Other than automatically terminating and restarting services (containers), another difference I found out between the two docker modes is docker swarm checks resource conditions for each service while docker compose doesn't. This is why I can do docker compose but not docker swarm for the same production.yml. It is not a problem due to missing connections, etc., but that docker swarm does not start the service if the resource condition is not met. (Lesson learned: do not spend days reading container logs and trying to debug TCP ports.)

homework36 commented 1 month ago

Set up nvidia runtime for docker following guide here. Prereq: (1) NVIDIA Container Toolkit; (2) Docker. Steps:

  1. sudo nvidia-ctk runtime configure --runtime=docker --set-as-default
  2. sudo systemctl restart docker
  3. run docker info and verify docker runtime has nvidia
    Runtimes: io.containerd.runc.v2 nvidia runc
    Default Runtime: nvidia

    Warning: steps from here are based on practice as there's no related official guide.

  4. in /etc/docker/daemon.json make sure it has full path like
    "path": "/usr/bin/nvidia-container-runtime"
  5. restart daemon and docker
    systemctl daemon-reload
    systemctl restart docker
  6. make sure swarm node has the correct label
    docker node ls
    docker node inspect [node id] --format "{{.Spec.Labels}}"
    docker node update --label-add queue=GPU [node id]
    Screenshot 2024-05-24 at 10 08 20 PM

Conclusion: GPU and vGPU work the same for docker as long as NVIDIA Container Toolkit is properly installed.

This whole procedure should be able to work for Debian 11. Might test for Ubuntu 20.

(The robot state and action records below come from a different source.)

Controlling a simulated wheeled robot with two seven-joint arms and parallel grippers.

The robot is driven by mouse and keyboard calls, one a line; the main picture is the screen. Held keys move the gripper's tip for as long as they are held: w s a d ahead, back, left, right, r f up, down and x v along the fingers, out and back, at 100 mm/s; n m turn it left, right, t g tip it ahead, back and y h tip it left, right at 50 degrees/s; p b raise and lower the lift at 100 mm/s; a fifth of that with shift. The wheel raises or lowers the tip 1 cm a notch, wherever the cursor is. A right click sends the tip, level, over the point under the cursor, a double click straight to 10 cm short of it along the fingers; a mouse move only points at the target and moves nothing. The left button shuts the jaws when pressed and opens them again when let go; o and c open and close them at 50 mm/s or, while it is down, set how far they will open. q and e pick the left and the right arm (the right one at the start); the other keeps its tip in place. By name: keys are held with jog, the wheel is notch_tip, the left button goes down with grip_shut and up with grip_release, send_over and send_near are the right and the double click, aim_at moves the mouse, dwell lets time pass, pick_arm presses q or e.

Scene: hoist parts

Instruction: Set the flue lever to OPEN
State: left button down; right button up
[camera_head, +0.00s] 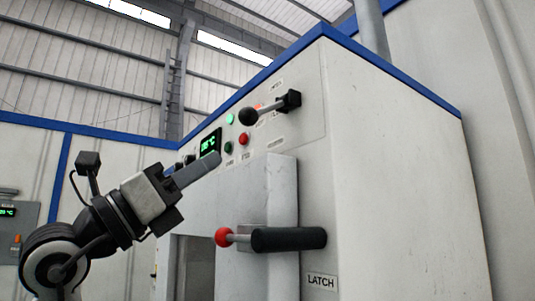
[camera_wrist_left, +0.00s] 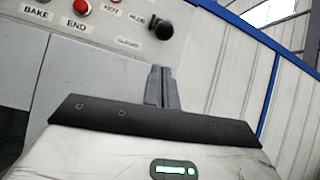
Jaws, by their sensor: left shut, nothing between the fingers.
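The flue lever on the white cabinet's upper panel is most likely the one with a round black knob (camera_head: 248,116) on a short rod to a black pivot block (camera_head: 290,101). The knob points left, slightly down. Small labels around it are too blurred to read. In the left wrist view a dark knob (camera_wrist_left: 160,26) shows at the top, beyond my fingers. My left gripper (camera_head: 214,158) is shut and empty, below and left of the knob and apart from it. It also shows in the left wrist view (camera_wrist_left: 160,69). My right gripper is out of view.
A latch handle with a red ball (camera_head: 223,237) and black grip (camera_head: 290,239) juts out below. Green (camera_head: 228,148) and red (camera_head: 243,139) buttons and a green display (camera_head: 210,142) sit near my fingers. The door's raised edge (camera_head: 284,185) stands below the panel.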

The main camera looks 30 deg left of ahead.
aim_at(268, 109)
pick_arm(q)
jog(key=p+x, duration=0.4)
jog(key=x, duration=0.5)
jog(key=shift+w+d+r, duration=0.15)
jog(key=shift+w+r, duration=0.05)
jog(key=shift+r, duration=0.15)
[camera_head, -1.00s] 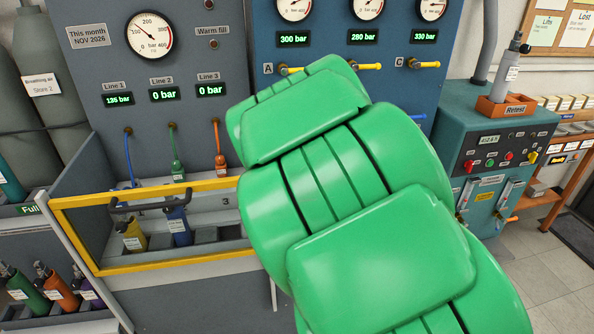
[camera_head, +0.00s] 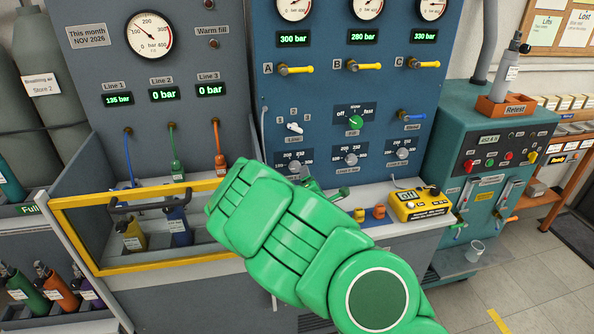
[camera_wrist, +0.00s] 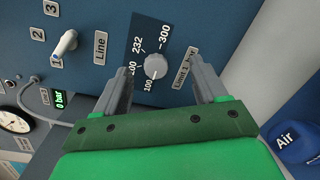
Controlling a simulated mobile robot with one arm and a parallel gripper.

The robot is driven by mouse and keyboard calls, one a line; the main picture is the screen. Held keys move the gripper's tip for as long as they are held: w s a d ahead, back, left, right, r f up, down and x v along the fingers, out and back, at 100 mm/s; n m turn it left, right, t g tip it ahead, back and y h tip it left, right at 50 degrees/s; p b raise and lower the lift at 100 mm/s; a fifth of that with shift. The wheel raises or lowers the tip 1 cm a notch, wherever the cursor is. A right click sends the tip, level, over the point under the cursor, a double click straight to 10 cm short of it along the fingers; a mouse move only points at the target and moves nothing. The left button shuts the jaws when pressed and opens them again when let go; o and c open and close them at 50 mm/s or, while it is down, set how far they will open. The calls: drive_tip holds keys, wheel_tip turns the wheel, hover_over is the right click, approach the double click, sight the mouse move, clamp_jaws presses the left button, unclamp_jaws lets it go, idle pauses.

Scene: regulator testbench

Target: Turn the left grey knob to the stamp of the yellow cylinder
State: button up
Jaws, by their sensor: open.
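The left grey knob (camera_head: 294,167) is on the blue panel, with a numbered scale around it. In the wrist view the knob (camera_wrist: 155,66) shows between the two fingers of my gripper (camera_wrist: 163,75), with marks including 100, 232 and 300 beside it. My gripper is open; I see no contact with the knob, and its pointing is too small to read. In the head view my gripper (camera_head: 308,180) is just below and right of the knob, partly hidden by my arm. The yellow cylinder (camera_head: 133,237) stands in the yellow-framed bin at left; its stamp is unreadable.
Two more grey knobs, middle (camera_head: 351,159) and right (camera_head: 403,153), are on the same panel. A white selector (camera_head: 295,128) and green knob (camera_head: 355,122) sit above. A yellow device (camera_head: 421,205) lies on the ledge. A blue cylinder (camera_head: 179,227) stands beside the yellow one.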

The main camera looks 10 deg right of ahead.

homework36 commented 1 month ago

Tested: Ubuntu 22 is incompatible with GPU runtime and our docker compose yml. Successfully set up GPU runtime for Ubuntu 22. For docker compose, need to restart py3-celery and gpu-celery manually. Docker swarm still has redis timeout network error.

Ubuntu 20 is prone to the same type of errors. There's no difference between Ubuntu 20 and 22. Based on this we can keep debugging for the larger vGPU running Ubuntu 22 since we cannot launch a new one at all.